Following the conclusion of the 2014-15 season, when Stoll's contract had expired, he was vocal about wanting to remain with the Kings, but circumstances at the time didn't allow it. Later that summer, he signed with the New York Rangers.

"Whenever you love an organization, love the guys, love the trainers, love the coaches, were successful as part of that organization, you want to stay - forever," Stoll admits. "But that's not sports, that's the way it goes, so it was a little bittersweet in that sense."

"When you're in the same place for a long period of time it's weird going anywhere," Stoll continues. "I think if I were here for a year or two it wouldn't be so strange. Eight years with everybody in the organization, not only players, but everybody surrounding it, it's a change. Going from Hermosa Beach, Manhattan Beach, El Segundo, to Manhattan in New York, to be honest it's the complete opposite in a lot of ways. It's quiet, it's chill here people support us so well, they're respectful. The Rangers in New York, it's amazing the support they get in the city, but it's 24 hours a day, hustle and bustle, but it was great. It's an unbelievable organization to be a part of, they treated the players really well, we did a lot of things in the community, but it was different in a lot of ways."

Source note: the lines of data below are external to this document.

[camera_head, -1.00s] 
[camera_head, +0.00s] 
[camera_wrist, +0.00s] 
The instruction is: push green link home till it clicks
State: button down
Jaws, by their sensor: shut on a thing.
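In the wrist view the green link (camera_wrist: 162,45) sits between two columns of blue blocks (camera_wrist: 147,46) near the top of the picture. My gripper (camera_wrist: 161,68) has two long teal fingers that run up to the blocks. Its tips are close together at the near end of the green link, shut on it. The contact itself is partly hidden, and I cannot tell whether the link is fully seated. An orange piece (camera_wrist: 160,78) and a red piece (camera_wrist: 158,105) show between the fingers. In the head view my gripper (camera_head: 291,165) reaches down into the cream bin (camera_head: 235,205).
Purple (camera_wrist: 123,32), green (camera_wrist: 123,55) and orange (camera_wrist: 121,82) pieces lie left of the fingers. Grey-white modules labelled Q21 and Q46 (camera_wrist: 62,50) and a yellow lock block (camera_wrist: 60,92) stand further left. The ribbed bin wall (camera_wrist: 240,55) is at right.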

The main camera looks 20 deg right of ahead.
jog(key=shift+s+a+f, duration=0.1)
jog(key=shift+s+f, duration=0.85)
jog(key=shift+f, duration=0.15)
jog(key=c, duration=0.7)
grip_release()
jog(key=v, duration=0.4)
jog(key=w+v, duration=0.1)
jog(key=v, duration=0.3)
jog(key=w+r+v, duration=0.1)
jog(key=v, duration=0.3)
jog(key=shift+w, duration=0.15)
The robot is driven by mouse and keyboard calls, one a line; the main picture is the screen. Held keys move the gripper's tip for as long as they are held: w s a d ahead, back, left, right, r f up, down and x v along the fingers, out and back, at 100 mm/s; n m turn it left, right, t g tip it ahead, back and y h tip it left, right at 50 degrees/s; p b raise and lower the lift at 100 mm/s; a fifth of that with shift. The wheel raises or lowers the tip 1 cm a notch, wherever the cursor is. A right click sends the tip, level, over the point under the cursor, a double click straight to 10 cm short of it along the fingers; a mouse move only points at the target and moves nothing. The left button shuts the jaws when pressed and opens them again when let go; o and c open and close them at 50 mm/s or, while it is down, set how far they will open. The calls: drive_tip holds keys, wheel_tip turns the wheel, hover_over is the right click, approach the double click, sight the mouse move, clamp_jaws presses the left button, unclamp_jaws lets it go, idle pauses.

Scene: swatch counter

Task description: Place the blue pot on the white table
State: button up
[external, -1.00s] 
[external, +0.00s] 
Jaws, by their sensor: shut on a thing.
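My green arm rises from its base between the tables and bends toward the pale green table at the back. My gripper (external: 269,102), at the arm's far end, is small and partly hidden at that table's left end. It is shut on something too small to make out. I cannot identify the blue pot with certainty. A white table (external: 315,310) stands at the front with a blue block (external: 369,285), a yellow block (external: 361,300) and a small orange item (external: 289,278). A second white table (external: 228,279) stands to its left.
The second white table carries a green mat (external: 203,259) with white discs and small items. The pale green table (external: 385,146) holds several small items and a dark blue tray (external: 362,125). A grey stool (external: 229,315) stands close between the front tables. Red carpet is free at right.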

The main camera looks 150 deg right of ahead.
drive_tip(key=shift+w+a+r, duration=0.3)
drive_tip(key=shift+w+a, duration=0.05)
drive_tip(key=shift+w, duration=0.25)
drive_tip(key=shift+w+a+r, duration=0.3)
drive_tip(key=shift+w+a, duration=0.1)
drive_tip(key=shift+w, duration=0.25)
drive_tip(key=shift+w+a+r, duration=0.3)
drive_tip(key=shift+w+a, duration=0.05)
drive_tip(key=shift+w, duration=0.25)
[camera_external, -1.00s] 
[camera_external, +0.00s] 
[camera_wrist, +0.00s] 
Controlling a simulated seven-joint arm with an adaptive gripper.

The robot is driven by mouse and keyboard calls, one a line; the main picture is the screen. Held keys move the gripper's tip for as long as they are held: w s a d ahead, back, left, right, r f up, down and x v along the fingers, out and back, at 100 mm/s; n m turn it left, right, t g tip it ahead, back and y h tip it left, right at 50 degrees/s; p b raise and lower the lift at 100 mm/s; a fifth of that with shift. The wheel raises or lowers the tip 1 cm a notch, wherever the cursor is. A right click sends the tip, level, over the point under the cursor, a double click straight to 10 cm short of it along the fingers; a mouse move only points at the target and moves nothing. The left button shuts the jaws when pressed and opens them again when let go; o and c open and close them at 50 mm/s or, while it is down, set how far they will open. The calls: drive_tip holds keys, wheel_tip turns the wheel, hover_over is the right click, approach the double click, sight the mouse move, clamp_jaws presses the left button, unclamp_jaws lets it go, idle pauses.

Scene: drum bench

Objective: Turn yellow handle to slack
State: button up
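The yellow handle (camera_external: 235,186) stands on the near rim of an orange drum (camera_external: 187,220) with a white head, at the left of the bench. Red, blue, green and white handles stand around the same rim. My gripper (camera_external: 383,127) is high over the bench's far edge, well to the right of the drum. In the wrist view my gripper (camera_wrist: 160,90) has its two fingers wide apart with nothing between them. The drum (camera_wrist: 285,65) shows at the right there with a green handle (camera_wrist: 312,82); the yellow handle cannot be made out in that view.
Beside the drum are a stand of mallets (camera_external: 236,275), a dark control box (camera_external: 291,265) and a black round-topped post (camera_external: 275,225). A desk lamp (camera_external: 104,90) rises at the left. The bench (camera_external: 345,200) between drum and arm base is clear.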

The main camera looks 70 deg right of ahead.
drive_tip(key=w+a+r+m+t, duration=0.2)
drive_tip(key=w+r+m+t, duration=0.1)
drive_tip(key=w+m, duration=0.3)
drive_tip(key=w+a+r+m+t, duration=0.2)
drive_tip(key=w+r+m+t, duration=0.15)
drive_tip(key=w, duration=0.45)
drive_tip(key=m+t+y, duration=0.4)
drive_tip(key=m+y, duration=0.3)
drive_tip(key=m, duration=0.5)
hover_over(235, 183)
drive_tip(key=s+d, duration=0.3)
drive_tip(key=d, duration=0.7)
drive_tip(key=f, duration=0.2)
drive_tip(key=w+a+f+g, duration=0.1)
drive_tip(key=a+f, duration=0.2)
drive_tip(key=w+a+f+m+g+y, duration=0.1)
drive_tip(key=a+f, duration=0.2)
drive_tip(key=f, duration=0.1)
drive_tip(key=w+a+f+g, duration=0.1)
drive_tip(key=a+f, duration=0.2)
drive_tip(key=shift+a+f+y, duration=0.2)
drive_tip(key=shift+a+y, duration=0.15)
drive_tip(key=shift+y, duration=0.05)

New York was only home for Stoll for a few months before he was picked up on waivers by the Minnesota Wild. The move was a little ill-timed only because it happened just before Christmas, and Stoll is widely known by teammates and friends as a big fan of the December holiday. He and girlfriend Erin Andrews ended up celebrating last Christmas in a Minnesota hotel room with a small light-up tree that he purchased from Target.

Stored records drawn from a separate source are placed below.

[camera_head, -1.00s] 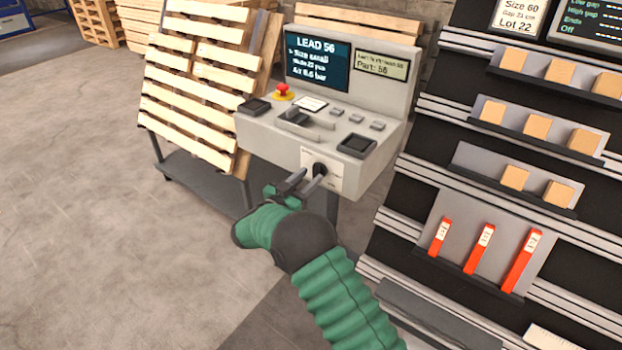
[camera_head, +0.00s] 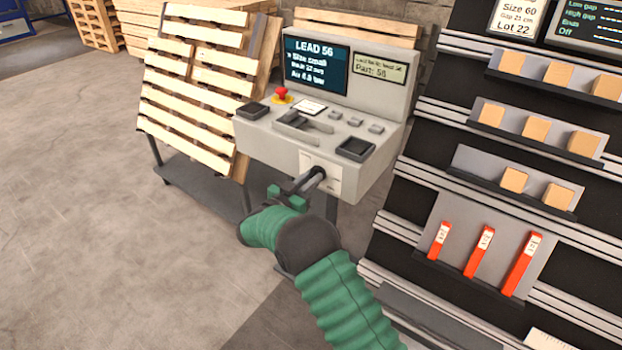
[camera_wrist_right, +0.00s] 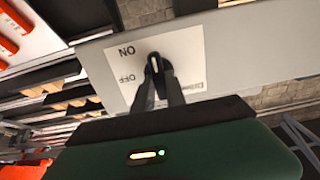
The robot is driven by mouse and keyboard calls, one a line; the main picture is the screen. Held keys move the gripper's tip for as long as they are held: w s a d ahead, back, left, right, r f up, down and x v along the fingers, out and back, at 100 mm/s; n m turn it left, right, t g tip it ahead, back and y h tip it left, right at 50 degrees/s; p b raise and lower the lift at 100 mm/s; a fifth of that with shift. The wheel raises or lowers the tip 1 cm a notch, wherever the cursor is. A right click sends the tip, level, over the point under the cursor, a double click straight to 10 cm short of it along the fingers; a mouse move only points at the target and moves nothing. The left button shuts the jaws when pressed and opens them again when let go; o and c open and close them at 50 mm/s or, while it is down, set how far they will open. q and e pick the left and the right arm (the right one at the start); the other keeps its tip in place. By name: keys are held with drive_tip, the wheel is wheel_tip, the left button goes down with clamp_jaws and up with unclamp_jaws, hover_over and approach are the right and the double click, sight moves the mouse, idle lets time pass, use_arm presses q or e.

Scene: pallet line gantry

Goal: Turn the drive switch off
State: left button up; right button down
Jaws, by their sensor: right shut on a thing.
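The drive switch (camera_head: 318,173) is a black rotary knob on a pale label plate (camera_head: 336,180) on the front of the grey control console (camera_head: 268,137). My right gripper (camera_head: 314,177) reaches it from the front and is shut on the knob. In the right wrist view the knob (camera_wrist_right: 155,64) sits between the two fingertips (camera_wrist_right: 157,76), and the label plate (camera_wrist_right: 190,56) reads ON and OFF, upside down. The fingers partly hide the knob in the head view. My left gripper is not in view.
A shelf rack (camera_head: 480,150) with wooden blocks and red pieces stands close on the right. Pallets (camera_head: 195,85) lean at left. Floor at left is clear.

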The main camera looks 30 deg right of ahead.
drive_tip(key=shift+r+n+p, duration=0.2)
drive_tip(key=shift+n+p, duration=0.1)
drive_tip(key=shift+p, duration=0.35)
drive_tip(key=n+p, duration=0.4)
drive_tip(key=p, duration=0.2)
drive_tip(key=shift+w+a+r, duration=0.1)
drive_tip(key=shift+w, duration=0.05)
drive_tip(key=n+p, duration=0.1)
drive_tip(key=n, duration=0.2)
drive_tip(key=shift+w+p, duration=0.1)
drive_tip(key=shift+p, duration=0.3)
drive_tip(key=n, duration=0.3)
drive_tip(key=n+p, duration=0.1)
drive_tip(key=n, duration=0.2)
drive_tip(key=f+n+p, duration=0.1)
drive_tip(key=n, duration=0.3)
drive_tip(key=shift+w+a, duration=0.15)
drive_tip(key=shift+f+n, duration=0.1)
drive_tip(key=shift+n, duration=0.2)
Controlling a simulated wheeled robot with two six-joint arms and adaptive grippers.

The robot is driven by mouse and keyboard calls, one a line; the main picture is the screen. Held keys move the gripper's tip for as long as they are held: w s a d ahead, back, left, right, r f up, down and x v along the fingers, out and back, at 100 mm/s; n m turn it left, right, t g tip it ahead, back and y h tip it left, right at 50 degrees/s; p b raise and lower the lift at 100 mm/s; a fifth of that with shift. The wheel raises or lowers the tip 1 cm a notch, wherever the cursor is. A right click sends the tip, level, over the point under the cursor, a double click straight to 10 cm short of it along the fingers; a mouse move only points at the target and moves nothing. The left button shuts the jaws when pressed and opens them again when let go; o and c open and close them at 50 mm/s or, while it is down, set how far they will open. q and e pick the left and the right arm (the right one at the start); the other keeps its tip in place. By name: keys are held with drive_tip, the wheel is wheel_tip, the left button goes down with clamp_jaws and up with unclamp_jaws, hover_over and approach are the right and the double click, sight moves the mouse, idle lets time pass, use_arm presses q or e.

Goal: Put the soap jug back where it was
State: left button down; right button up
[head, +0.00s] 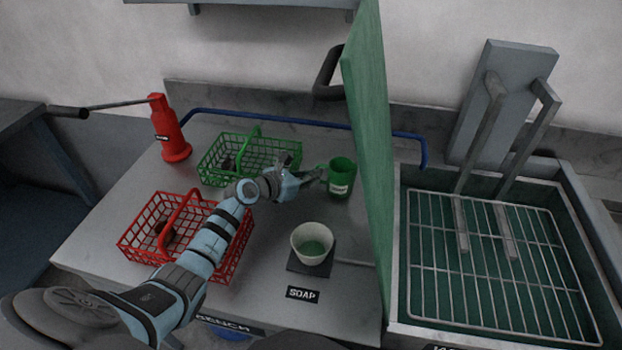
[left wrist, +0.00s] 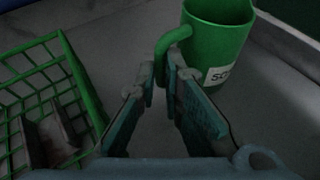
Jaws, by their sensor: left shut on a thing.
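The green soap jug (head: 341,178) stands upright on the grey bench, close to the tall green panel. It has a white label and a handle on its left side. My left gripper (head: 318,174) reaches it from the left and is shut on the jug's handle. In the left wrist view, the two fingers of my left gripper (left wrist: 168,85) close around the handle of the jug (left wrist: 214,45). A white cup (head: 312,243) with green contents stands on a dark square pad in front of the jug, by a SOAP label (head: 303,294). My right gripper is not seen.
A green wire basket (head: 250,158) and a red wire basket (head: 187,235) stand left of the jug, each with dark pieces inside. The green panel (head: 368,130) divides the bench from a basin with a wire rack (head: 500,270).

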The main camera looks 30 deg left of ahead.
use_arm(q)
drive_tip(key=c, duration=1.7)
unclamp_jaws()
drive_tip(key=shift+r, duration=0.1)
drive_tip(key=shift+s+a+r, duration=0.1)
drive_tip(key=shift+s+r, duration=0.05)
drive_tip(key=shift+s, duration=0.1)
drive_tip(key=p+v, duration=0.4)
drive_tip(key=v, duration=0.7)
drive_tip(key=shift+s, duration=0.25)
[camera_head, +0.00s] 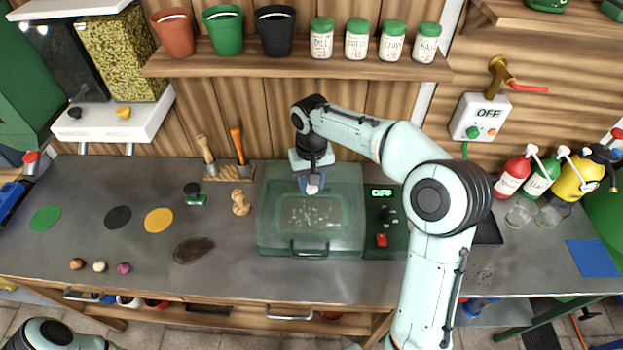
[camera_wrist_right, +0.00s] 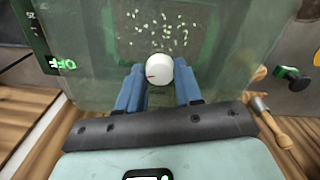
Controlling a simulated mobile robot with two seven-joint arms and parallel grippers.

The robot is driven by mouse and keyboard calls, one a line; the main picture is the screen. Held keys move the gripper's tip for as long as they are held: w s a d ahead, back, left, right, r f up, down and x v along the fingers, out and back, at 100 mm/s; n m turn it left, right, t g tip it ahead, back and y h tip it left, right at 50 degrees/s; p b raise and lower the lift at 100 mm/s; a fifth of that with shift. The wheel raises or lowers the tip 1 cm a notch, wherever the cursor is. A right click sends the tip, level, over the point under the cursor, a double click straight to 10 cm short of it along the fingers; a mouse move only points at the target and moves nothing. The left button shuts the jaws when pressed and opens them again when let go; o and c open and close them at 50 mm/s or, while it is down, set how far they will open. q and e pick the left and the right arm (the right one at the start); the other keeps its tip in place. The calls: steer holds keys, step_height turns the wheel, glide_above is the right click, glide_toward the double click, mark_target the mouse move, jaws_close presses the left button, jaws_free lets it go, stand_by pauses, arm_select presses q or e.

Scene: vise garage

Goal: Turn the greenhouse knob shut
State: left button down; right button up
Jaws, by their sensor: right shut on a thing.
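The greenhouse (camera_head: 278,240) is a clear, green-tinted box on the bench, with a handle at its front and pale seeds showing inside. Its white round knob (camera_head: 313,189) is on the top of the lid. In the right wrist view the knob (camera_wrist_right: 158,70) has a red mark pointing left. My right gripper (camera_head: 311,181) comes down from above at the back of the lid. Its two blue fingers (camera_wrist_right: 160,88) are shut on the knob, one on each side. My left gripper is out of view; only part of my left arm shows at the bottom left.
A control panel (camera_head: 383,216) with a green OFF display and a red switch adjoins the greenhouse on the right. A wooden figure (camera_head: 240,202) and a green-based stamp (camera_head: 194,195) stand to its left.

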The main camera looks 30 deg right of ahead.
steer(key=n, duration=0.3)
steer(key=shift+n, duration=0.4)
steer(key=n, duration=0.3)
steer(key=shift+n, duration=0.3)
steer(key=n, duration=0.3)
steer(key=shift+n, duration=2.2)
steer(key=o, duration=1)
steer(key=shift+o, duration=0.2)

"It was a great team to be a part of, we had a lot of fun," Stoll insists of the Wild.

Being from the Yorkton area of Saskatchewan, travel to Minnesota was fairly easy for friends and family, so visitors were regular.

"It kind of came full circle, going from LA to New York back to Minnesota," proclaims Stoll.

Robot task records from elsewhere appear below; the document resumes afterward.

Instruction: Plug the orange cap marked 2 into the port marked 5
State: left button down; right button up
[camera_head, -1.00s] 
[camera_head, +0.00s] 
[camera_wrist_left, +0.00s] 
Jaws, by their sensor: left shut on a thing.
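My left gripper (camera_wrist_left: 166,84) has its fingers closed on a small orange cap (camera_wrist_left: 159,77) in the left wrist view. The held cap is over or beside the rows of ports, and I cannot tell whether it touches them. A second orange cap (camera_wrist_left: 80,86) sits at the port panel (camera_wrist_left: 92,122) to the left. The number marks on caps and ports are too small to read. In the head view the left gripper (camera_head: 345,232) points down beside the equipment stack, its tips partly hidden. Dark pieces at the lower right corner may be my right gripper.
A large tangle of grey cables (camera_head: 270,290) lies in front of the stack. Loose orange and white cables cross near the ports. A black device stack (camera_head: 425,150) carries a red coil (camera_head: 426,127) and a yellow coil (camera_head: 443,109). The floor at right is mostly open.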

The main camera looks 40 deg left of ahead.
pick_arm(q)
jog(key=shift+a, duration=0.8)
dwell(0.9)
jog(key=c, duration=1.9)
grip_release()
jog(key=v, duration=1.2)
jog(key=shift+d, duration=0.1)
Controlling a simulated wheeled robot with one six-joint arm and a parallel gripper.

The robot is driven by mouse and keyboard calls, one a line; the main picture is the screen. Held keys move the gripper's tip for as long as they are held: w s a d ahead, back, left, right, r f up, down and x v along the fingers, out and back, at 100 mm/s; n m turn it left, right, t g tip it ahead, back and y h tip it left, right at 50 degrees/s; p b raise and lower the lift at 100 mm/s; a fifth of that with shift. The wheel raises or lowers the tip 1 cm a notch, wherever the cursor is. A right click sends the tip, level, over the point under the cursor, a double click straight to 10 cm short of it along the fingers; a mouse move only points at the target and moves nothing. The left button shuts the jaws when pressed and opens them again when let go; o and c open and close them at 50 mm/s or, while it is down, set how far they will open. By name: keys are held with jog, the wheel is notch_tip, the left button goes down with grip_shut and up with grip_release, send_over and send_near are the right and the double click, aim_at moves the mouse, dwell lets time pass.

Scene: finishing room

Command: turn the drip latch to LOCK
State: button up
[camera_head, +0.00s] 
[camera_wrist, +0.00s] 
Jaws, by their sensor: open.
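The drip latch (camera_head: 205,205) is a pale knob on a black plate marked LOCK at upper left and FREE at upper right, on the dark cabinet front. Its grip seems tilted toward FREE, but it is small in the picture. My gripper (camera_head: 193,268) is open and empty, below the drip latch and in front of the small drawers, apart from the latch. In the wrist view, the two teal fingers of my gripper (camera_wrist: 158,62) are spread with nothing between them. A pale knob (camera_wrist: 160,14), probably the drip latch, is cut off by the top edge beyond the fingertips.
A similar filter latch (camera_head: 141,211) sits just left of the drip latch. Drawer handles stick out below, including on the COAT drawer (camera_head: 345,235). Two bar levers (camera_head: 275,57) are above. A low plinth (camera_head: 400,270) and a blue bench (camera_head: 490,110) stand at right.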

In January, Stoll made his first return trip to STAPLES Center while playing for the Wild. It was an experience both touching and strange, but no doubt, another one for the memory bank.

"That was special - special and weird in some ways. Having to sit in the visiting locker room, and then you think back to nine years ago when I was with Edmonton sitting in that locker room, and honestly not even stepping foot in that locker room in nine years. You have a lot of those good memories from 30 yards down the hallway, celebrating the Stanley Cup," Stoll describes. "Skating out for warmups, everybody's laughing at you. We're so close that we're laughing at each other during the game. It's different battling against your good friends, but that little moment during the video was cool too, just to see the highlights and see the crowd, what they did and how they supported me. It was awesome, it was something I'll never forget. I still have the video, everybody was sending me the video, so I'll definitely keep that and look back on that as a great moment in my career."

On a Wednesday afternoon in a little Hermosa Beach café where he is known on a first-name basis, Stoll sips on his coffee and ponders the poignant occasions from a career that he hopes isn't quite through just yet. Although he isn't under contract with a team, Stoll still believes he can play and is staying in shape by skating and working out at Toyota Sports Center, the Kings' practice facility. Should an NHL offer come along, he would gladly take it.

For now, he is familiarizing himself with other parts of the Kings' organization, dabbling in Player Development with Nelson Emerson, Sean O'Donnell, and assistant general manager Rob Blake. He's made a couple of trips to the Ontario Reign to work with the Kings' minor league affiliate, and he's learning how players are rated and how to tell who needs what to make it to the next level.

"They're young kids trying to make it and they work so hard and you can tell they want to learn, they listen, they're respectful, and they just want to take everything in, they're little sponges," observes Stoll about the prospects. "It's good being on the ice with them, it makes you want to teach them and pull them in and make them feel comfortable. I just want to get my foot in the door and Dean [Lombardi, the Kings' general manager] is giving me the opportunity, so I'm very grateful."

Stoll concedes that it is a little odd, and sometimes saddening, to see his ex-teammates around the rink and at games and not be playing with them. He still considers guys like Greene, Alec Martinez, Kyle Clifford, Trevor Lewis, Jeff Carter Drew Doughty, and Jonathan Quick, among other current Kings, his best friends - they all live within close proximity of one another, and spend a lot of time together, especially during the summer.

"None of that has changed, which is good," recognizes Stoll. "I don't think they'd want to change it for anything, I wouldn't want to change it for anything, and if I do get a chance to play again it would be great to play against them, but if not, we're still best friends."

Stoll's immediate professional future may be a little unclear at the moment, but he is optimistic, open-minded, and ready for the next chapter in his story.

"If it is over, it was a great ride, a lot of good memories, teammates, coaches, trainers, everything," Stoll boasts. "You want good memories, you want to win and that's why we all play sports. We're all competitive, we want to win, and we did that. It's very, very hard to do, everybody knows that, everybody says that, and I'm very fortunate that we were able to do it once and twice."

What isn't so unclear for Stoll is his future with Andrews. The sportscaster and Dancing with the Stars host accepted a marriage proposal from Stoll last week at Disneyland. The proposal happened at the exclusive Club 33, just before the couple was whisked off to a front row seat for the fireworks spectacular.

All things considered, Stoll is continuing to prove that when one door closes, another one opens - and, if the skates fit, sometimes more than one.